P.S. I wrote to you in Italian because I know that you understand it very well. However, your reply can be in English, which I understand fairly well.⟩

1The Milanese professor of experimental physics whose project, the subject of the present letter, had been introduced to BF by Saussure on Oct. 10. Landriani was an early supporter of lightning rods and in 1780 published an article about the effects of a lightning strike at a monastery in Milan. Three years later the Austrian government commissioned him to oversee the protection of all public buildings in the region and produce a dissertation that would help dispel popular misconceptions about lightning rods and encourage their widespread use. The book, published by order of the government, was Dell’ Utilità dei conduttori elettrici (Milan, 1784). See Antonio Pace, Benjamin Franklin and Italy (Philadelphia, 1958), pp. 26, 39–41; Dizionario biografico degli Italiani (73 vols. to date, Rome, 1960–).

2The existence of a contemporary French translation, filed with the original at the Hist. Soc. of Pa., suggests that BF did not share Landriani’s confidence in his Italian reading skills (expressed in the postscript). The Italian original is printed in Pace, Benjamin Franklin and Italy, pp. 369–71.

3Landriani continued to receive replies for several months after writing this letter; they came from as far north as Copenhagen. He printed many of them, including those from Magellan, Saussure, Bertholon, Toaldo, and Buffon, and concluded with a catalogue listing the locations of more than 300 conductors. The main body of the book recounted the lightning rod’s development, provided additional information gleaned from correspondents, and instructed readers on how to construct and set up a conductor.

4On p. 170 of Dell’ Utilità dei conduttori elettrici, Landriani noted that he had written BF for information on the current usage of lightning rods in America and still hoped to receive a reply before the printing of the book was completed. If BF ever sent a reply, that letter has been lost.

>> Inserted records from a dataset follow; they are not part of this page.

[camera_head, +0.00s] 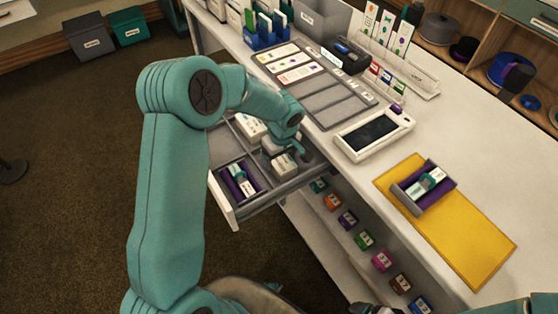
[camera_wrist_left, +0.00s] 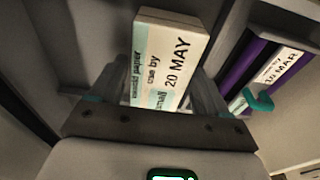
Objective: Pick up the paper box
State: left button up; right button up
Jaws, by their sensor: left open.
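The paper box (camera_wrist_left: 165,60) is white with pale blue parts, and its label reads "paper", "use by 20 MAY" and "small". It stands in a grey drawer compartment in the left wrist view. My left gripper (camera_wrist_left: 168,95) is open, with one finger on each side of the box's near end; I cannot tell whether they touch it. In the head view my left gripper (camera_head: 287,152) reaches down into the open drawer (camera_head: 268,197) and partly hides the box (camera_head: 285,164). Parts of my right arm show at the bottom right edge; its jaws are not clear.
A purple-lined compartment (camera_head: 238,180) with another labelled box lies beside it. Another white box (camera_head: 249,127) is farther back in the drawer.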

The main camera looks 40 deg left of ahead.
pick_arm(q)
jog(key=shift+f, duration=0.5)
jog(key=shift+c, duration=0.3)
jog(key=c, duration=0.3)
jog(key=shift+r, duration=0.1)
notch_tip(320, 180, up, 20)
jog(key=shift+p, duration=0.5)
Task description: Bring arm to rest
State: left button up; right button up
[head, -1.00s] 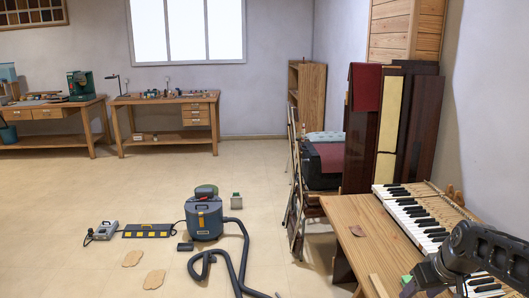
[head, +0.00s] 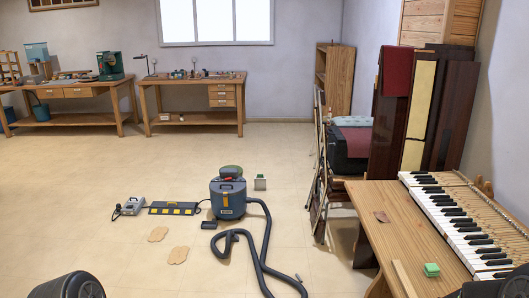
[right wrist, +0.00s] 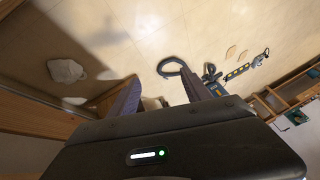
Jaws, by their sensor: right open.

He did not receive a copy of Landriani’s book until long after he had returned to Philadelphia; at that time he thanked the author and reported on how a conductor on his own house had saved it from destruction while he had been away in France: BF to Landriani, Oct. 14, 1787 (Österreichische Nationalbibliothek).

5Johann Joseph Graf von Wilczek (1738–1819) succeeded Karl Gotthard Graf zu Firmian (1718–1782) as Austrian minister plenipotentiary in Lombardy in 1782: Constant von Wurzbach, ed., Biographisches Lexikon des Kaiserthums Oesterreich (60 vols., Vienna, 1856–91), under Wilczek; Rudolf Vierhaus, ed., Deutsche Biographische Enzyklopädie (2nd ed.; 12 vols., Munich, 2005–8), under Firmian; Repertorium der diplomatischen Vertreter, 111, 83.